I had an unusually hard time picking out an outfit this morning.

It was a crummy day, so it had to be something comfortable. We weren't planning on going anywhere, so it didn't have to be anything special or need to be jammed in a raincoat. But just for a little boost of confidence amid all this bad weather, I wanted something fun and colorful.

Pink stretch pants and a polka dot hoodie it was.

You've all read enough USA Today articles to see that writing device coming from a mile away. Wait a sec! She's talking about her daughter! Not her! How clever!

And yet, I still use it. Amateur.

Anyway, such is the decision making process for dressing my daughter. Even on the days where I know the only mammals we'll interact with are a couple of mutts wont to eat her dirty diapers, I go through the same a.m. rigamarole.

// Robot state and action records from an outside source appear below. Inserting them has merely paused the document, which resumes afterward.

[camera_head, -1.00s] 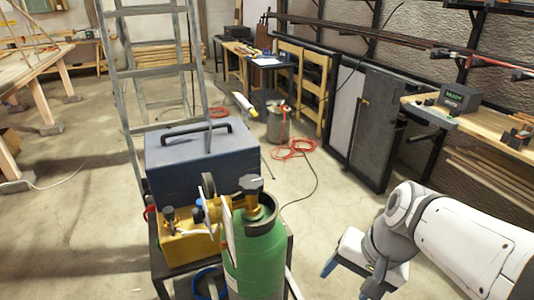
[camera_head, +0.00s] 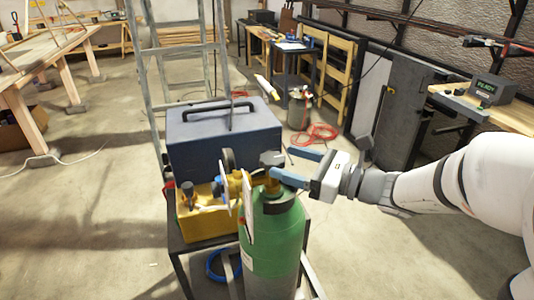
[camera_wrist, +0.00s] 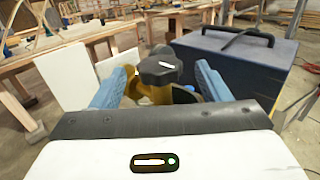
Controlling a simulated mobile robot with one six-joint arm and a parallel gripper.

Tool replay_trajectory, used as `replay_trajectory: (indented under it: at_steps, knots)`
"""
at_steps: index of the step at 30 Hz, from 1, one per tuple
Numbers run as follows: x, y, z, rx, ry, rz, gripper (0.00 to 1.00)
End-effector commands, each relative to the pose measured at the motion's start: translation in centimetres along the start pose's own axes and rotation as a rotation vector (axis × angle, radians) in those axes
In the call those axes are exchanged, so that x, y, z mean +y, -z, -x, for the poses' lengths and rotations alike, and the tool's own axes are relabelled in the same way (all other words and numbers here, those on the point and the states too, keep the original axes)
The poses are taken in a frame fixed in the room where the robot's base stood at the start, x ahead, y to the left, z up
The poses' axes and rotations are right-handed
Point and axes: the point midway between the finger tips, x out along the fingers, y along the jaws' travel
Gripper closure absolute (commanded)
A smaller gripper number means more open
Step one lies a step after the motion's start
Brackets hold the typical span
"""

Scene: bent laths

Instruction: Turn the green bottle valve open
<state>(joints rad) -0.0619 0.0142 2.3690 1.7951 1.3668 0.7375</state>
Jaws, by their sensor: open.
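The green bottle (camera_head: 273,235) stands upright in front of the blue box in the head view. Its dark valve knob (camera_head: 272,159) sits on top of a brass valve; the knob also shows in the wrist view (camera_wrist: 160,66), with a white mark on its top. My gripper (camera_head: 293,166) is at the height of the knob, coming from the right. Its two blue fingers are apart, and in the wrist view (camera_wrist: 158,85) one stands on each side of the valve. I cannot tell that either finger touches the knob.
A dark blue case (camera_head: 225,140) with a handle stands close behind the bottle, next to a yellow box (camera_head: 205,222). A grey ladder (camera_head: 150,75) rises behind the case. A white plate (camera_head: 249,205) stands at the bottle's left side. Open floor lies at the right.

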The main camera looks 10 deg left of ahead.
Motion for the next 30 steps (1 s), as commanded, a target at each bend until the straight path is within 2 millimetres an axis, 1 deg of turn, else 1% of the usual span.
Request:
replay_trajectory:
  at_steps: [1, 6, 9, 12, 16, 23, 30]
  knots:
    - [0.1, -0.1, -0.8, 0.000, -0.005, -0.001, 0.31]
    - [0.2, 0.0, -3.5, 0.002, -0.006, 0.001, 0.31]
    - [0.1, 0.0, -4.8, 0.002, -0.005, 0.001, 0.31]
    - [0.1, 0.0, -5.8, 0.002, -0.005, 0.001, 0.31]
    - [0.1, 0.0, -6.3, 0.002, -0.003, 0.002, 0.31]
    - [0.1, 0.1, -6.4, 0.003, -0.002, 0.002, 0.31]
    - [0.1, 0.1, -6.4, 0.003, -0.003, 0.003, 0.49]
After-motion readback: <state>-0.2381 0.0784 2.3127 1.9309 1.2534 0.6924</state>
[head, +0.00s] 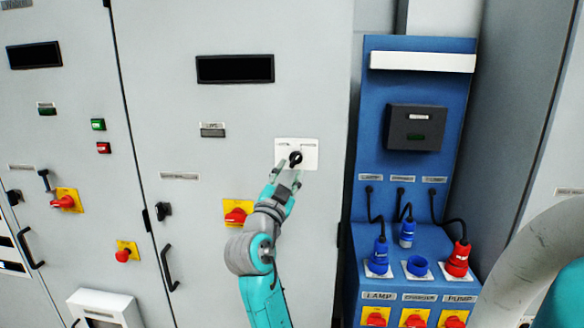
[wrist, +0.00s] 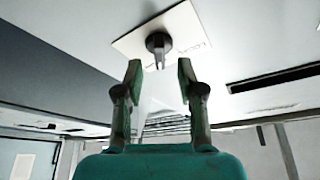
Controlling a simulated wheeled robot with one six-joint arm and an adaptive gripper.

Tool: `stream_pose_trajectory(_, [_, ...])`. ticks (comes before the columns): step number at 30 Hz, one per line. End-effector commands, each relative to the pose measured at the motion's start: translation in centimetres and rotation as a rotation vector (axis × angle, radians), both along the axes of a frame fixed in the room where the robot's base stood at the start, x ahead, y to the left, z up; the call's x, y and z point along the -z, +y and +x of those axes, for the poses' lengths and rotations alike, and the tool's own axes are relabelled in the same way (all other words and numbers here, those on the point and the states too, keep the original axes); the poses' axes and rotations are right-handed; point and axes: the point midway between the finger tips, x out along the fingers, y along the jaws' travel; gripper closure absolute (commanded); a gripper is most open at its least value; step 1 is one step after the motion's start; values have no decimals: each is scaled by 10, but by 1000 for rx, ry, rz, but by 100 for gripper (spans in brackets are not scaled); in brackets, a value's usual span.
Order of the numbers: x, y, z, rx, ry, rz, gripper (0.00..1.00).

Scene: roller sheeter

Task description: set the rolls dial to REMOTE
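A black dial (head: 295,158) on a white plate (head: 311,148) is on the grey cabinet door in the head view. I take it for the rolls dial; its lettering is too small to read. In the wrist view the dial (wrist: 159,44) stands out from the plate (wrist: 190,30), its narrow handle toward me. My gripper (head: 287,172) is just below the dial. In the wrist view my gripper (wrist: 158,72) is open, its fingertips apart to either side of the dial's handle end. I cannot tell if either finger touches it.
A yellow-backed red switch (head: 236,214) is left of my arm. A blue socket panel (head: 400,240) with cabled plugs stands to the right. A black door handle (head: 170,268) sticks out at lower left. The door around the plate is mostly flat.

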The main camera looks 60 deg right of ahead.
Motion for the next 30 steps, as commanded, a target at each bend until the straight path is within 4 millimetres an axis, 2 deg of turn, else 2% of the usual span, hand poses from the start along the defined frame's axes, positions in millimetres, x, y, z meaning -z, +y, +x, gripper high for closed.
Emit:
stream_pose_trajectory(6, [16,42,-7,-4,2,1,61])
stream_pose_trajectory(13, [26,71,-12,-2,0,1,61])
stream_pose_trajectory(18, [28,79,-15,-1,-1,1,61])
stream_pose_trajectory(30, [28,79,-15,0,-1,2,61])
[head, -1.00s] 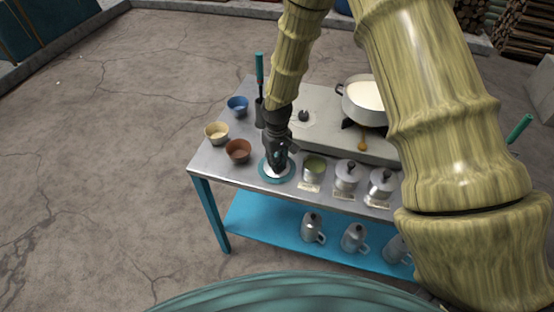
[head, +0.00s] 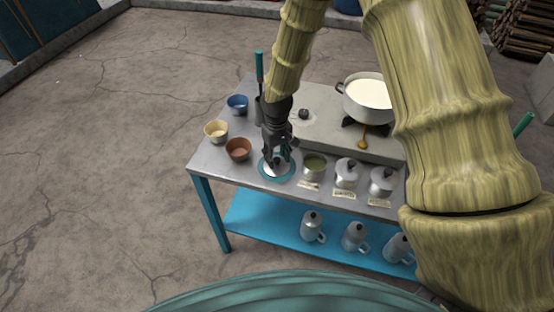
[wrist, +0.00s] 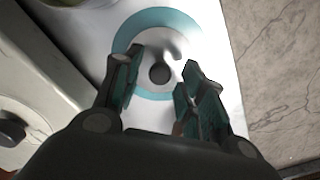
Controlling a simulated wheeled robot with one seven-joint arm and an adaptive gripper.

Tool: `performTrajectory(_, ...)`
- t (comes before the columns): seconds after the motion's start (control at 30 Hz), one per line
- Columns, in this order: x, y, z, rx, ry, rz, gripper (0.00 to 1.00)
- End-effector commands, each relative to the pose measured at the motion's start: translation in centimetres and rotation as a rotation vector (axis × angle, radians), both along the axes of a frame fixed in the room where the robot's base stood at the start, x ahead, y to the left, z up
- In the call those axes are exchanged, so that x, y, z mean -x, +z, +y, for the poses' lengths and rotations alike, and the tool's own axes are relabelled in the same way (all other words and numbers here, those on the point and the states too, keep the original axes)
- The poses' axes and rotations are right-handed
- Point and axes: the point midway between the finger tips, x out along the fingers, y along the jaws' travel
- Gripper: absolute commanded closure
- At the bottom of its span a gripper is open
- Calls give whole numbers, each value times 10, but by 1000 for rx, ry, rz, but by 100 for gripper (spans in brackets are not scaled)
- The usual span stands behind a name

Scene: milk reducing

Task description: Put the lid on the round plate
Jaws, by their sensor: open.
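The round plate (head: 262,172) with a teal rim lies near the table's front edge, and it also shows in the wrist view (wrist: 150,18). The silver lid (wrist: 150,52), with a dark round knob on top, rests in the middle of the plate, inside the teal ring. In the head view the lid (head: 271,173) is partly hidden by my fingers. My gripper (head: 279,162) is open above the lid. In the wrist view my gripper (wrist: 163,62) has its fingers spread on either side of the knob, with a gap around it.
An open pot with green contents (head: 315,163) stands just right of the plate, beside lidded pots (head: 346,175). Brown (head: 238,149), cream (head: 216,131) and blue (head: 238,104) bowls stand left. A large white pot (head: 368,97) is at the back.

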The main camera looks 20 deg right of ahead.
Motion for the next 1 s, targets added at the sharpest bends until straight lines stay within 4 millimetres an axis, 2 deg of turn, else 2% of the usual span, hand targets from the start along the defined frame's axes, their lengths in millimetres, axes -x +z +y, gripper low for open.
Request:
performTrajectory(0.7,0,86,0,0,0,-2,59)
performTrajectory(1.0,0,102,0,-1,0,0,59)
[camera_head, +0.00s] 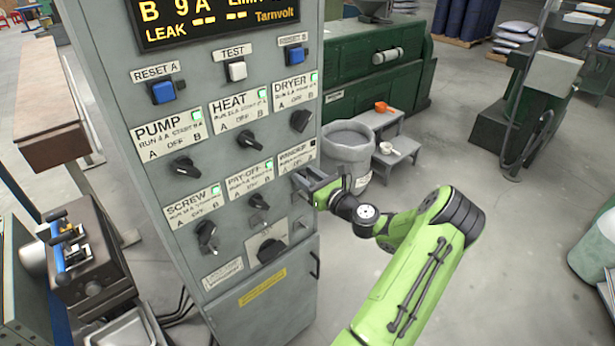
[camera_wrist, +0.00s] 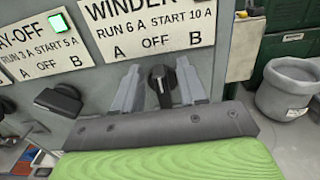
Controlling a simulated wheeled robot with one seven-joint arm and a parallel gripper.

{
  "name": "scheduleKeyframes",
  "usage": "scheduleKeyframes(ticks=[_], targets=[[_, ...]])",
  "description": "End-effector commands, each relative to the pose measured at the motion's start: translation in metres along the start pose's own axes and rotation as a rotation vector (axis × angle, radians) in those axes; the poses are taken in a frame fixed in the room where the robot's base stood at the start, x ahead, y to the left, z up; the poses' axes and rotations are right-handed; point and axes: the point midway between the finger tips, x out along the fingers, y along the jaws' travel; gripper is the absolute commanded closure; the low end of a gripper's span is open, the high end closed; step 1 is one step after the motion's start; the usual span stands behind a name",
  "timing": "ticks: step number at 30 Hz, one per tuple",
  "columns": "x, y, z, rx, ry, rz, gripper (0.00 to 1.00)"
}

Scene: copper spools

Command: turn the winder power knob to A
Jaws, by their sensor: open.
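The grey control cabinet carries the winder label (camera_head: 295,157) at the lower right of its knob rows; its small lamp looks dark. In the wrist view the winder label (camera_wrist: 152,27) reads A, OFF, B above the black winder knob (camera_wrist: 160,77). The knob's pale line runs nearly upright, toward OFF. My gripper (camera_head: 304,180) is at the panel, open, with one finger on each side of the knob. Whether the fingers touch it I cannot tell. In the head view my gripper hides the winder knob.
The pay-off knob (camera_wrist: 58,99) is close to the left of my gripper; it also shows in the head view (camera_head: 258,202). A larger knob (camera_head: 271,250) is below. A grey bin (camera_head: 348,150) stands beside the cabinet. Floor to the right is open.

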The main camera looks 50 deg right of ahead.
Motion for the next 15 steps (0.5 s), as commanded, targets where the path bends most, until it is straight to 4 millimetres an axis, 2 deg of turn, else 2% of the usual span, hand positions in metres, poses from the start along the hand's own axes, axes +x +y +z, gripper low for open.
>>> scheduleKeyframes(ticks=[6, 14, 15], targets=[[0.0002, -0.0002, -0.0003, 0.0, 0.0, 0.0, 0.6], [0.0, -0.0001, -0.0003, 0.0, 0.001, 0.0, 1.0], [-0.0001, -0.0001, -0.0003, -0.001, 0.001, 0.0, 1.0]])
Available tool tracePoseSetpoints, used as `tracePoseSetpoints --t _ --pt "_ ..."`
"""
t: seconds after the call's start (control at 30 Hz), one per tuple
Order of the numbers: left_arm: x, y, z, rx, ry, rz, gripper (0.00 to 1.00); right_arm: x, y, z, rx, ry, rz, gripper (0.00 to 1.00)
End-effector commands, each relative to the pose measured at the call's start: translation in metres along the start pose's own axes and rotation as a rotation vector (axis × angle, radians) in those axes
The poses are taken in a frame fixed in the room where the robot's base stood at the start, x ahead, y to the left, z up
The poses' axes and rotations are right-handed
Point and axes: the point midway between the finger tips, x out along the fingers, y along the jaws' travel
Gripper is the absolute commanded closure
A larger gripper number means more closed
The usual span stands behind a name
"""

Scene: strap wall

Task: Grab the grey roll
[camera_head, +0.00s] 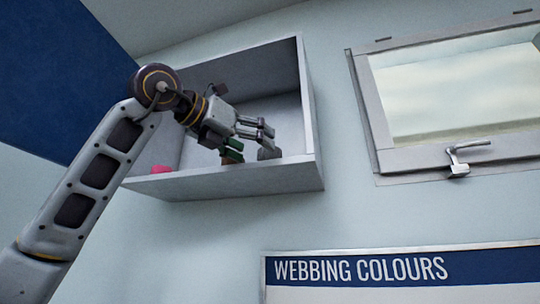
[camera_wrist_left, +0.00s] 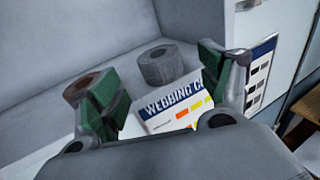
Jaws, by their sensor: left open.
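The grey roll (camera_wrist_left: 160,66) stands on the pale shelf floor in the left wrist view, beyond and between the two fingers. Its open core faces up. My left gripper (camera_head: 250,150) reaches into the wall shelf in the head view. It is open; in the left wrist view its green-padded fingers (camera_wrist_left: 158,88) are wide apart with nothing between the pads. The roll is apart from them. In the head view a dark grey shape is at the fingertips; I cannot tell if it is the roll or a finger. My right gripper is not in view.
The open shelf box (camera_head: 313,120) has side walls and a front lip. A pink item (camera_head: 160,169) sits at its left. A brown roll (camera_wrist_left: 80,88) is partly hidden by the left finger. A window (camera_head: 455,90) with a handle and a webbing colours board (camera_head: 400,269) are nearby.

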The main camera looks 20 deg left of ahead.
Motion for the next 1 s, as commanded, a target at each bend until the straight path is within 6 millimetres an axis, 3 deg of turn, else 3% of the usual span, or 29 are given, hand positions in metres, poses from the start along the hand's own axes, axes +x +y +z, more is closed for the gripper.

I open her dresser drawer and pull out all manners of pastel loungewear, peter pan collars, cardigans and novelty socks. For someone who isn't herself preppy at all, I seem to be dressing my daughter like a drooling Rory Kennedy. Alas, I pull each item out, drape it over her wriggling person, prone on her changing table, and weigh the possibilities. Is it warm enough? Will she be comfortable? Does it make the most of her beautiful coloring? Did the sh*t stain come out? Then after careful deliberation do I make the plunge. Three times out of five she's crapped clear out of it within an hour and back in her ill-fitting fuzzy jammies with reindeers all over 'em. Point being, the gal needs to, at the very least, attempt to put on a proper outfit in the morning.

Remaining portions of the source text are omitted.